The purpose of the essay looks somewhat doubtful. One has to decide what Singer is in effect trying to do. As stated in the second paragraph, he seems to be persuading the audience to donate money to charity. Is he trying to end the world poverty? Or merely raise funds for charity organisations? The two things can be really different. No one is forbidden to think that the simplest way to end poverty is to redistribute funds through charity.
However, this does not address the root causes of poverty – social inequality, underdevelopment of some nation’s economies, political turmoil in weak democracies that blocks economic development, and so on.
This pushes one into thinking that effective efforts on combating poverty should direct funds towards projects like infrastructure improvement, sounder governance policies, and so on. Charity means giving bread to the poor all the time without teaching them how to make bread. It might be wiser to call on professionals having important skills to sacrifice a year or two of their professional careers in order to go to another nation and share their knowledge with people there.
For instance, a manager of the food processing factory would do better to go and help start a factory somewhere in Africa rather than keep sending them the greater part of his salary in those years. Singer, on the contrary, seems to see donations as the only viable means to end poverty. He does not take into account the efforts of people who work in development projects, and they may be contributing more to improving life quality of people in developing nations than they would if they stripped their life of TVs and new cars.
With his example involving Bob and his car Singer alienates the audience rather than entices it into donating. Bob’s situation is indeed different than that of the average American who is ready to give $200 to charity funds. If Bugatti is his own investment, then his whole future depends upon it.
He means it as an investment in his post-retirement future since “its rising market value means that he will always be able to sell it and live comfortably after retirement” (Singer 1999). A finance professional can debate the soundness of the decision to put all one’s retirement savings into one object as perishable as the car, especially driving it at the same time, but Bob seems determined to follow his strategy.
His car is his only investment, his way to secure income after retirement. If he loses his car, he will have to live on Social Security benefits that are far from secure now with the reform looming and all the talk of the future depletion of funds, and if he can count on them, they can really be too small to pay even for necessities.
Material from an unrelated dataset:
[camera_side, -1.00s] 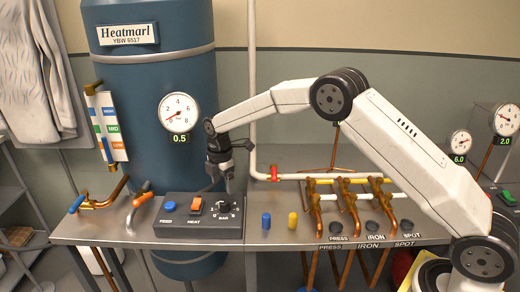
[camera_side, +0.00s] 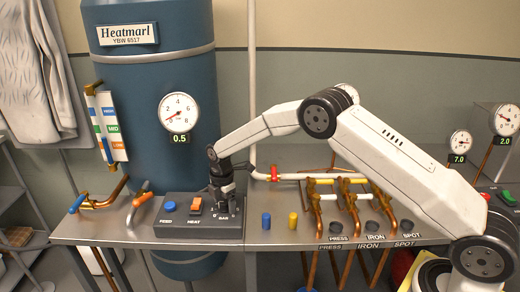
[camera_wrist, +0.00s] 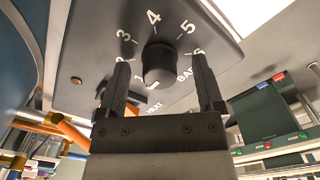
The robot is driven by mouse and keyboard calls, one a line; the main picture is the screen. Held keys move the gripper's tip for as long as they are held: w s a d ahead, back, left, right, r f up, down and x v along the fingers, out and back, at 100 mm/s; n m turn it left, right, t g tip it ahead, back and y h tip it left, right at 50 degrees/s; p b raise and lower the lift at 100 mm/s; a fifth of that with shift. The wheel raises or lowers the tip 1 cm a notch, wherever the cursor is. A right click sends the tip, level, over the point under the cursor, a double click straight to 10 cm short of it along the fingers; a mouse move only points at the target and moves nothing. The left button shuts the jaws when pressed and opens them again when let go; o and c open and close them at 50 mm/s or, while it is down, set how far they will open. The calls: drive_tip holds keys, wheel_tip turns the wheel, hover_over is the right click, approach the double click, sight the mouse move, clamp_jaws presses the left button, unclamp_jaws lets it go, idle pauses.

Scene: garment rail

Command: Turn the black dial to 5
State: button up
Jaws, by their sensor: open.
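The black dial (camera_wrist: 158,65) is on the grey control box (camera_side: 172,229), at its right end above the word BAR. My gripper (camera_wrist: 159,72) is open, with one finger on each side of the dial and a gap at both sides. In the side view my gripper (camera_side: 224,207) is low over the box and hides most of the dial. The boiler gauge (camera_side: 179,112) reads 0.5.
A blue button (camera_side: 170,206) and an orange HEAT switch (camera_side: 196,204) are left of the dial on the box. Copper pipes with valves (camera_side: 350,195) stand further right, under my arm.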

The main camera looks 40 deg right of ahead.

The US is a rich nation, but the whole social setup encourages Americans to care for themselves on their own, including insurance schemes and retirement savings. For this reason, Bob may have not to give up luxuries – he deprives himself of necessities to save the child.
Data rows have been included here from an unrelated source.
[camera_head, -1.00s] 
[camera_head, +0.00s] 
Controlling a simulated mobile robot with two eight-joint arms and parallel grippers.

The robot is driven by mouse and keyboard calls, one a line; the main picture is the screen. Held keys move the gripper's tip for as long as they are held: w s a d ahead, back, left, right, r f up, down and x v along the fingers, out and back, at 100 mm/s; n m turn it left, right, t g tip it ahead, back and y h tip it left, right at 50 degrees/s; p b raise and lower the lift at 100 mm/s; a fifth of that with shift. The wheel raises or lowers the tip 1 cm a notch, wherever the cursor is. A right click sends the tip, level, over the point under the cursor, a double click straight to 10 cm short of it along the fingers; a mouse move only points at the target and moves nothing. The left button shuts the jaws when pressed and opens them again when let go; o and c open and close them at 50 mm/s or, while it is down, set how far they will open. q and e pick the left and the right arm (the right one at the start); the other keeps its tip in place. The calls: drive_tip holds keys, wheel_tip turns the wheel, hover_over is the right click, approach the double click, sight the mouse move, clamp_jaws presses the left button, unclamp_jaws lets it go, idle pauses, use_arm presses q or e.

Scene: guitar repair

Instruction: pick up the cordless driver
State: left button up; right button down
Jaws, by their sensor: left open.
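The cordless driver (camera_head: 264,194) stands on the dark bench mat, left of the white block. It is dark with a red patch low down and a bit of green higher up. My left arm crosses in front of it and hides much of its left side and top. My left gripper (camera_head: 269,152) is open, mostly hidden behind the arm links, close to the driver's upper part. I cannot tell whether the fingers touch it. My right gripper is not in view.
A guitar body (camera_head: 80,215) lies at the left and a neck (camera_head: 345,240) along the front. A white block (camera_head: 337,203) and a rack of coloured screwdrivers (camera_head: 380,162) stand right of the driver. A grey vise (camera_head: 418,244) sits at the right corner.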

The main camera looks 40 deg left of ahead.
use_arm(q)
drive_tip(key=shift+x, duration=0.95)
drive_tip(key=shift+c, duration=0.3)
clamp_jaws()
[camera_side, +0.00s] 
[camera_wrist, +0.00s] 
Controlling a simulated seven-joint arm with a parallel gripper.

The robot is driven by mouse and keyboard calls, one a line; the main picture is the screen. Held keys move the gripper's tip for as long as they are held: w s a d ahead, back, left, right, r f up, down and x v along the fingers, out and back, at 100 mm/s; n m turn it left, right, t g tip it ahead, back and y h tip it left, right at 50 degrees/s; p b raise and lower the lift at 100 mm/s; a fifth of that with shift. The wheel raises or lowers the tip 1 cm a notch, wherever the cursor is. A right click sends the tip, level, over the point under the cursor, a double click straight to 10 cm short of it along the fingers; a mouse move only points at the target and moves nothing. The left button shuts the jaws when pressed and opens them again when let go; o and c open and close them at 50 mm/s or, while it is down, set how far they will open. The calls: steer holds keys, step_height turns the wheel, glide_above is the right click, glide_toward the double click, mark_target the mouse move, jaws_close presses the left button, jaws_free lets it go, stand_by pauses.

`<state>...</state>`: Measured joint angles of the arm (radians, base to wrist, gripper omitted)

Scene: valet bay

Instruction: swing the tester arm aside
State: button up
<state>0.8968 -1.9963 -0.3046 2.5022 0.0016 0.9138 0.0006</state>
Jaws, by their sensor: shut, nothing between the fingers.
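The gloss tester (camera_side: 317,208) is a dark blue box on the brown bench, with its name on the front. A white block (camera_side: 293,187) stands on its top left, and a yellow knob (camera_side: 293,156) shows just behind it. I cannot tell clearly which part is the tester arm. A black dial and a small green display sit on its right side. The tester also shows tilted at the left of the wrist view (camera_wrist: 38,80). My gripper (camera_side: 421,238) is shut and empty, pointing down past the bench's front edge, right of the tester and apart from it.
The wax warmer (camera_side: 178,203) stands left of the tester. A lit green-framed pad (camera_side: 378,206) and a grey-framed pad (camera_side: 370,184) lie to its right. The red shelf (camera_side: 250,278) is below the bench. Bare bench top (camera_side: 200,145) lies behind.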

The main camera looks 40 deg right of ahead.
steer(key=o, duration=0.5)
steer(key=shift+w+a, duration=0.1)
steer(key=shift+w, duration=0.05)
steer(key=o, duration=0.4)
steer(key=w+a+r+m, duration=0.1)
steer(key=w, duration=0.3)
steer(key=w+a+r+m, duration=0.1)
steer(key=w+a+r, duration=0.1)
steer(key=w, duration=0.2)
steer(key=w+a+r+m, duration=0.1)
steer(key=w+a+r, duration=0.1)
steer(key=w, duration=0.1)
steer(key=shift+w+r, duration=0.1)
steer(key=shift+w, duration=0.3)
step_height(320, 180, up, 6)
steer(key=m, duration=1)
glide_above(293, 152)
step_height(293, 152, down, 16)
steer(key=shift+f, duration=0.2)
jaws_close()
The picture of an old man losing his retirement funds and favourite car is far too gloomy to allure those who are eager to share a portion of their pie with starving children. Singer could have made his demands on fellow citizens more realistic and less frightening if he had chosen an example more suitable to his thesis – keeping necessities but letting luxuries go in order to provide necessities to others.
Another problem with Singer’s example is that Bob loses “His pride and joy” (Singer 1999). The car may be his only hobby, the pursuit in which he engages with great zest. This should alert the readers that following Singer’s strategy they will only be working day and night, using their high developed-nation income to help the poor in other countries. No more birthday parties that cost over $200, no more trips to exciting places, and how should an avid photographer feel buying a new expensive camera?
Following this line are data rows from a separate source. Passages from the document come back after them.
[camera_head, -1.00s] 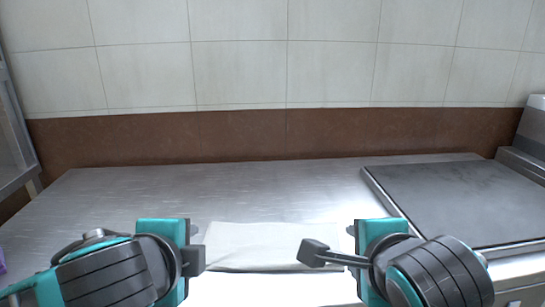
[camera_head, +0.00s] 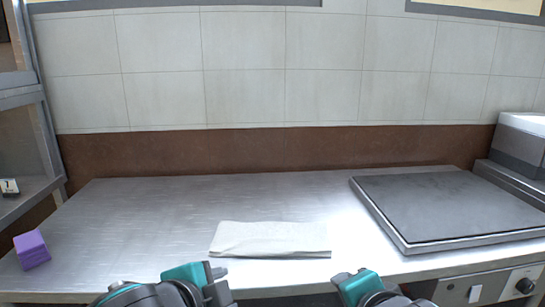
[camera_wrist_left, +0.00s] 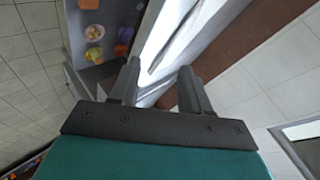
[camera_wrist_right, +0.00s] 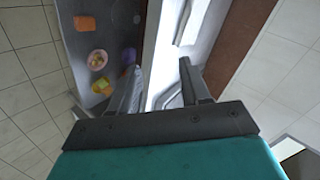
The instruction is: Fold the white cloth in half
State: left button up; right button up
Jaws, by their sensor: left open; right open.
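The white cloth (camera_head: 270,239) lies flat on the metal table as a wide, short rectangle, slightly left of the view's middle and near the front edge. My left gripper (camera_head: 216,278) is open and empty, in front of the cloth's left end and apart from it. My right gripper (camera_head: 345,280) is open and empty, in front and just right of the cloth's right end. In the left wrist view (camera_wrist_left: 158,70) and right wrist view (camera_wrist_right: 159,68) the fingers stand apart with nothing between them. Whether a pale strip in these views is the cloth, I cannot tell.
The metal table (camera_head: 150,220) is clear around the cloth. A flat griddle (camera_head: 450,205) takes up the right side. A purple block (camera_head: 31,249) sits at the left edge. A metal-framed shelf (camera_head: 30,130) stands at the far left. A tiled wall closes the back.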

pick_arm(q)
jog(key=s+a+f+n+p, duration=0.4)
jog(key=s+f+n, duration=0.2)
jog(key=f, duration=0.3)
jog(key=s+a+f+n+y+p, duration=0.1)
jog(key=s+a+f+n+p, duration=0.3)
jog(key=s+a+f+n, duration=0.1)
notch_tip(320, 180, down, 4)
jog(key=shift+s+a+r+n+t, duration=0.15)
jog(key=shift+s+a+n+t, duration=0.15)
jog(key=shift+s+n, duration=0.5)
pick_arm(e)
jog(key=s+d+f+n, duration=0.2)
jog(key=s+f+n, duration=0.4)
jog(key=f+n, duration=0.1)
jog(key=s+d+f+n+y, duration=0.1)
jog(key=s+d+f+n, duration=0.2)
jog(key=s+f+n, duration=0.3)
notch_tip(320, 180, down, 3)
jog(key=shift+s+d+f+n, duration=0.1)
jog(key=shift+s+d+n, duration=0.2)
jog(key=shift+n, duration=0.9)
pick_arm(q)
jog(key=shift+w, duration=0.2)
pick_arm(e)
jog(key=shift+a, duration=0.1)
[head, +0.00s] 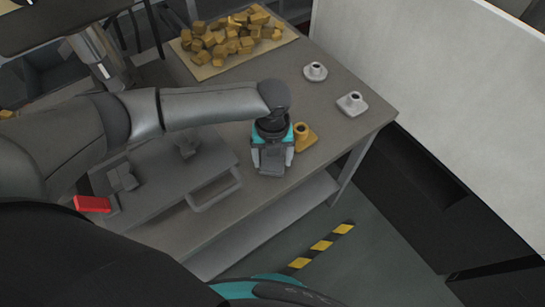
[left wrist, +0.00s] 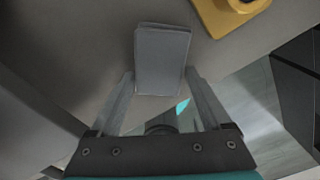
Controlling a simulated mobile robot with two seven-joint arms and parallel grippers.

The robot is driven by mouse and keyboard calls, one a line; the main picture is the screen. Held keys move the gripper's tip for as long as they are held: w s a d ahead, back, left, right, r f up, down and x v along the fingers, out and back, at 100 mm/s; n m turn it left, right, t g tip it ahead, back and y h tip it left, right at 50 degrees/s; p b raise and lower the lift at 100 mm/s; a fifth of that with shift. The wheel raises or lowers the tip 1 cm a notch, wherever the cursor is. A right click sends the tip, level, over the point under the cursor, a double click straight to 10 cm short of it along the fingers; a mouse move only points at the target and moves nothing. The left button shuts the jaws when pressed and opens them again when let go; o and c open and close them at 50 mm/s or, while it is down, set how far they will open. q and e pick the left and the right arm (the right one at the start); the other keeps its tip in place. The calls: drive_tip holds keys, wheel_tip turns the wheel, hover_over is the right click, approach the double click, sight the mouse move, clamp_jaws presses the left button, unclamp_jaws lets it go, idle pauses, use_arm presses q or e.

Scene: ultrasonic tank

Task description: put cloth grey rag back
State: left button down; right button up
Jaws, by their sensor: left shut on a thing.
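The grey rag (head: 272,164) is a flat, folded rectangular piece near the front right edge of the grey table. It also shows in the left wrist view (left wrist: 162,60), between the fingertips. My left gripper (head: 272,158) reaches down from above, shut on the rag with a finger along each side. I cannot tell whether the rag touches the tabletop. My right gripper is not in view.
A yellow fitting (head: 305,137) stands close beside the gripper. Two pale fittings (head: 315,71) and (head: 351,104) stand farther back. A board (head: 205,73) of yellow blocks lies at the back. A dark grey panel with a handle (head: 214,190) lies left. The table's front edge is near.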

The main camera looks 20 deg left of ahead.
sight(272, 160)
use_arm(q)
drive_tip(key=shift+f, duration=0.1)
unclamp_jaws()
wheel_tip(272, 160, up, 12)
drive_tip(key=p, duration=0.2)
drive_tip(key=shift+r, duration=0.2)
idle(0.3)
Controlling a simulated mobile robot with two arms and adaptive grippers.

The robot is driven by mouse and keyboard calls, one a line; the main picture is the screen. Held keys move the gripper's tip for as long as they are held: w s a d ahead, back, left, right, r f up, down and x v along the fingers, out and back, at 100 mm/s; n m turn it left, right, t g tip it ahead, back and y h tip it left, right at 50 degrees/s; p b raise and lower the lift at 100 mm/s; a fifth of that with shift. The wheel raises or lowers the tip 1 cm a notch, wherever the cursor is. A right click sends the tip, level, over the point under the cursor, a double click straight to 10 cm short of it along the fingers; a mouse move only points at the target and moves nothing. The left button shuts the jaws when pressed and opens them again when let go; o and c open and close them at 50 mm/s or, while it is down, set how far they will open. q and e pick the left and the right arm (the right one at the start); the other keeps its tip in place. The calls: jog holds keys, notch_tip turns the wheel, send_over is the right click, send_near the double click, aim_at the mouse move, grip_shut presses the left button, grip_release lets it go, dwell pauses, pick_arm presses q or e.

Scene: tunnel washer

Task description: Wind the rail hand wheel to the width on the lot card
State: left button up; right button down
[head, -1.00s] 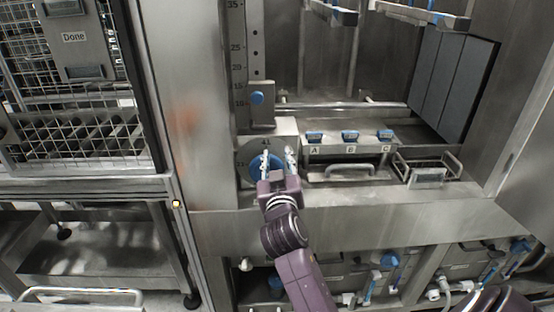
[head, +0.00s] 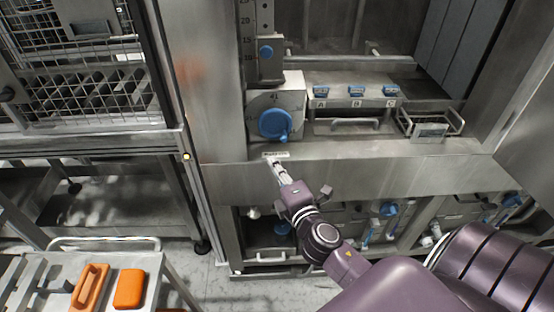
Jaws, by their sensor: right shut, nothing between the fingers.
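The blue hand wheel (head: 274,125) sits on a pale dial plate (head: 292,97) at the left of the machine front. The mark above the wheel is too small to read surely. Above it is an upright number scale (head: 245,30) with a blue knob (head: 265,51) on a metal block. My right gripper (head: 275,164) is shut and empty, below the wheel and apart from it, in front of a small label (head: 277,155) on the ledge. A card (head: 430,130) at the wire basket is unreadable; I cannot tell whether it is the lot card. My left gripper is out of view.
A caged unit (head: 85,85) stands left. Orange items (head: 129,288) lie on a cart at bottom left. Pipes and blue valves (head: 389,208) sit below the ledge.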

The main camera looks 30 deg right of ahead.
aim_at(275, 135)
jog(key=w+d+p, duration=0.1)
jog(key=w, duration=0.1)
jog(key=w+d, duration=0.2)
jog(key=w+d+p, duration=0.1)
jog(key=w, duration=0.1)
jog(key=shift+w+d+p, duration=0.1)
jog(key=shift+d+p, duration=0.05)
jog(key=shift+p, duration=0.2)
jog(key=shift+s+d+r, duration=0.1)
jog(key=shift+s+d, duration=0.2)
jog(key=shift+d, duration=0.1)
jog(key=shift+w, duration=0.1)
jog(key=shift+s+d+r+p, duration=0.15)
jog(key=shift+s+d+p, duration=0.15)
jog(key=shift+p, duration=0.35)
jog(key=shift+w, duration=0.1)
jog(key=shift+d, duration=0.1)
One would be forced to admit that all the progress of the world’s economy has only produced enough output so that all people can eat enough, and that’s it. Leonardo da Vinci probably didn’t have to paint his great works after all if nobody is going to travel to museums to see them. Museums and trips are definitely not on the list of necessities, and neither are CDs, books and computers that could store this information.
Singer would have a hard time trying to implement his solution in reality since it feels like elimination of luxuries has the potential to stop all the cultural progress in world and, even more importantly, deny people the right to enjoy something other than simple meals. Implementation of the solution would force one to produce an exact definition of what is luxury and what is not, and this is not as easy as it seems.
Thus, Singer’s example is repelling rather than attractive to the audience. It tells readers in which situation they might end up donating everything above $20,000 per household to charity – stranded in retirement, with hapless lives in which joys are no more than they were in the Ice Age.
Imagining that the targets are middle-class Americans, Singer is hardly ready to force them into paying for charity with these examples and his relentless claim to give up all beyond necessities. Intuitively, he would score higher with pictures of how charity actually works and how children are saved with the donations.
This is exactly what his paper is missing. Singer makes a concession concerning “uncertainties about whether aid will really reach the people who need it” admitting that “nobody who knows the world of overseas aid can doubt that such uncertainties exist” that is hardly encouraging for anybody willing to give a part of hard-earned money to such organisations (Singer 1999).
If $200 works after provisions are made for ‘uncertainties’, how much is really enough? $150? $100? And what exactly are the uncertainties? The first thing that comes to mind is corruption that is so prevalent in developing nations. Does Singer expect hard-working citizens to reduce themselves to a life consisting of bare necessities in order to feed immoral officials somewhere in Africa or Asia whose children are well off enough to pay their tuition at US universities?
This is an important objection, and Singer skips it by implying: “Don’t care how much they steal, just keep paying them.” Singer’s main emphasis is that people should part with the money because it is wrong for them to have it when so many children are starving. He does not show that this parting actually contributes to lives saved. This, however, is the basic assumption of utilitarian ethics – one has to do what works well for other people, not just what is right or moral to do.
Singer also fails to account for objections concerning the economic effects of his proposal. One can object that the high life standards of the Western society are promoted by the high motivation of the people and ingenious system that rewards performance.
Westerners are interested in the success of their companies thanks to profit-sharing plans, and they are aware that upgrading their education and learning new skills will result in higher salaries and better life standards. Human nature can be mean and unworthy, but so far financial reward has been an important stimulator. Singer is in fact suggesting that from now on everybody in the US should start living on $30,000 so that “a household making $100,000 could cut a yearly check for $70,000” (Singer 1999).
All making different input, getting about the same salaries with the rest redistributed for public good (but also involving corruption) – this is something the Soviet Union tried to do, and as is known, they failed on the economic front. It might take a couple of generations before the West lapses into a similar economic crisis for want of motivation and will no longer be able to support anybody financially.
Thus, Singer’s argument is failing on some points. First, his solution to world poverty is questionable and thus the purpose of the essay looks doubtful to those who support other solutions. Second, his example is not a good analogy since it differs from his stated thesis.
In addition, the example paints too gloomy a picture to be attractive to the audience. Besides, despite the professed utilitarianism of the essay, Singer does not go very deep into the results of the actions he advocates. He also fails to account for objection concerning the so-called ‘uncertainties’ of overseas aid and economic effects of his proposal.